WHAT NEEDS TO BE DONE:
Wherever "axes" appears in a line, list that line.

DATASET CONTENT:
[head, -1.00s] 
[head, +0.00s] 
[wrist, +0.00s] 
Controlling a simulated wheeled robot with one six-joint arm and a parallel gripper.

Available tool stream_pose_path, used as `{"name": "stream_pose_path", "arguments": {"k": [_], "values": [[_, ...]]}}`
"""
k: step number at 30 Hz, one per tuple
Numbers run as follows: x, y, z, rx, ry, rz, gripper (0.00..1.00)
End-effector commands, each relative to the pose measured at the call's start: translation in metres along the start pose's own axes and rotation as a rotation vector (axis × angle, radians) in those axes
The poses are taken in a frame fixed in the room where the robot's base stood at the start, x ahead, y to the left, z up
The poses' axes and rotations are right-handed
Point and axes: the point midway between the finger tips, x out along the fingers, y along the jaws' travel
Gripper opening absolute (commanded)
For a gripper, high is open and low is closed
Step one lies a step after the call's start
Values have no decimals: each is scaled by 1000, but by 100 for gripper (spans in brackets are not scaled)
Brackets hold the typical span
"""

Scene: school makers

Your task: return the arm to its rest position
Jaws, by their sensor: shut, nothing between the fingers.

ANSWER FOR THIS EXERCISE:
End-effector commands, each relative to the pose measured at the call's start: translation in metres along the start pose's own axes and rotation as a rotation vector (axis × angle, radians) in those axes
The poses' axes and rotations are right-handed
Point and axes: the point midway between the finger tips, x out along the fingers, y along the jaws' travel

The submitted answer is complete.